Almost every article published to date that covers the topic of bitcoin as an investment takes it as a given that bitcoin is a risky investment. "Only invest what you can afford to lose" is a common sentiment even on the bitcoin forum.
Although I agree that bitcoin should/can be considered a risky investment depending on the context, I submit that a small bitcoin investment is actually a conservative/risk lowering investment for most US investors. This conclusion is reached when you consider the full context and diversification of the average investment portfolio in the US. It looks a little something like this: stocks, bonds, real estate, cash and cash equivalents, and precious metals, typically in that order based on the relative weight of the investment. Note that all of these assets are directly linked to US dollars other than precious metals and real estate. If we make the assumption that diversification lowers risk, it also makes sense that the average US investment portfolio should not be overly weighted towards US dollar denominated assets. Sure the US dollar is the world's reserve currency and therefore has a "low-risk" tag currently associated with it, but that doesn't mean it makes sense to have almost all investment assets directly tied to the US dollar. Proper diversification includes diversificatoin into other asset classes, including non-flationary currencies such as bitcoin.

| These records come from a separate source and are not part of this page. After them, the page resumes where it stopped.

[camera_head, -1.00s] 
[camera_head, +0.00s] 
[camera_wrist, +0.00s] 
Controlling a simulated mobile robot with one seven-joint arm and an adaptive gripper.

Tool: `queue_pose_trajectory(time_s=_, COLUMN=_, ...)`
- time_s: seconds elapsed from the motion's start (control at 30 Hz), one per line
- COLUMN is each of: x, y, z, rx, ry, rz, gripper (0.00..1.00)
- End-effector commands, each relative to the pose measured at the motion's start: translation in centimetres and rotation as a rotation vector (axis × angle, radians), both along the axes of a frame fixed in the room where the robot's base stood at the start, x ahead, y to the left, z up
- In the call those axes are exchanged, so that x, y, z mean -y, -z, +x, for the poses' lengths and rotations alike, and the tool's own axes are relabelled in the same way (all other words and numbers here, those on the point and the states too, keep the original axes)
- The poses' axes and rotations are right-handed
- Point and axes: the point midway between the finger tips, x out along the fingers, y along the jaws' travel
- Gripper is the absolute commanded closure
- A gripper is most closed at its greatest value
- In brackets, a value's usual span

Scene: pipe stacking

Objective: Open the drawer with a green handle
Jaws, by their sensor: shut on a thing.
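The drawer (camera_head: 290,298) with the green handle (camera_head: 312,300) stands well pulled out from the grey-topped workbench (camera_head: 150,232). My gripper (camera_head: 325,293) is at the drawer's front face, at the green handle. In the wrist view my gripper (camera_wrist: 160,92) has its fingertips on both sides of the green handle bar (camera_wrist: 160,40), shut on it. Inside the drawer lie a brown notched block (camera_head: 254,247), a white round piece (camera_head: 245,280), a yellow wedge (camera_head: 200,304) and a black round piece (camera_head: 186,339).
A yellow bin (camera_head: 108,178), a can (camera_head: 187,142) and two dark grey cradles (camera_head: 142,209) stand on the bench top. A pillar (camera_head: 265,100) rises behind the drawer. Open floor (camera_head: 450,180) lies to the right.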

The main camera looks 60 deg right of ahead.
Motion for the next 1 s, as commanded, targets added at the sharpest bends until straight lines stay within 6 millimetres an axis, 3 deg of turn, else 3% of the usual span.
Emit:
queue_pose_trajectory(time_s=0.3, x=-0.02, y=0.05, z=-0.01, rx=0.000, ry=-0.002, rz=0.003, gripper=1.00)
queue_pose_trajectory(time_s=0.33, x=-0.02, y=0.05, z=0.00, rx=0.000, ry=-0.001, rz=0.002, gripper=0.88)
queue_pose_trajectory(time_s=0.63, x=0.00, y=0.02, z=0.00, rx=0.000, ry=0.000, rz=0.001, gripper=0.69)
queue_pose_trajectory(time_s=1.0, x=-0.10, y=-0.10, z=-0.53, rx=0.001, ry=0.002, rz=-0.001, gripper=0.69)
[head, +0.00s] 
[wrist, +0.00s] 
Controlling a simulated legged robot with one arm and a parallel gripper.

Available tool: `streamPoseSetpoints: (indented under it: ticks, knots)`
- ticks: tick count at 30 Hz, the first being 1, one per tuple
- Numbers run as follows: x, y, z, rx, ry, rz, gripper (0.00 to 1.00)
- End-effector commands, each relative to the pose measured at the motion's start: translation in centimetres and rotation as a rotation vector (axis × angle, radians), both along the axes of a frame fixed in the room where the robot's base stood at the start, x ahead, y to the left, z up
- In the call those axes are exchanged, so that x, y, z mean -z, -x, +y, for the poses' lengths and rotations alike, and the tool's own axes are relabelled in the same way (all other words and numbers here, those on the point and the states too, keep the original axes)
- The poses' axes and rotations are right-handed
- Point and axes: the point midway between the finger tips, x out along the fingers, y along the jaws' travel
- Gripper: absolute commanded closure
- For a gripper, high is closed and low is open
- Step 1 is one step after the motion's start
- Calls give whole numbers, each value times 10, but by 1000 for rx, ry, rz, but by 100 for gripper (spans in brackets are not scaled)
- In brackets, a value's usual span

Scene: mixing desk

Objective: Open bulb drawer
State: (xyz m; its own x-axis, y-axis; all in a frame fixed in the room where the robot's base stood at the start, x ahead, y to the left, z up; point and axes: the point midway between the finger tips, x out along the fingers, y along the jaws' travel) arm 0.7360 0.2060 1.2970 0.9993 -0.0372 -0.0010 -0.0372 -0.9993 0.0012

Considering the potential that non-government backed crypto-currencies have to disrupt the monetary system, even if one believes that the probability is small of a wide scale disruption, it still makes sense to have some assets (i.e. bitcoin) that would benefit from such a disruption.
I'll admit that bitcoin fits the classic definition of a riskly investment. However, I would argue that for an investor that currently has a high allocation of stocks and bonds, an investment in bitcoin would actually lower risk for the complete portfolio rather than raise it as it is commonly assumed.
Therefore, I no longer think it is appropriate to broadly classify bitcoin as a "risky investment" to US investors. It is certainly not a non-risky investment, but all such labels should be taken in the context of a given investors full investment portfolio.
Very good point. If indeed it is a small allocation to bitcoin (5%) then it is true that it does not raise the risk, but lowers the risk of the overall portfolio. However, if it is a big allocation (50%), even when that is only due to value increases, then the overall risk is higher than a traditional portfolio, hence why keeping the bitcoin exposure small is crucial if it is safety that you are aiming for.
Your insight is a very strong argument for people with capital to buy some bitcoin. Price is irrelevant to buy that 5% bitcoins as an insurance not taken is more risk. Tomorrow bitcoin price can crash or explode, you never know. If it crashes and you have small allocation, it's a small loss that will be recovered by the other assets, but if it explodes, and you don't have it, it can be a huge loss that is not recovered by the other assets.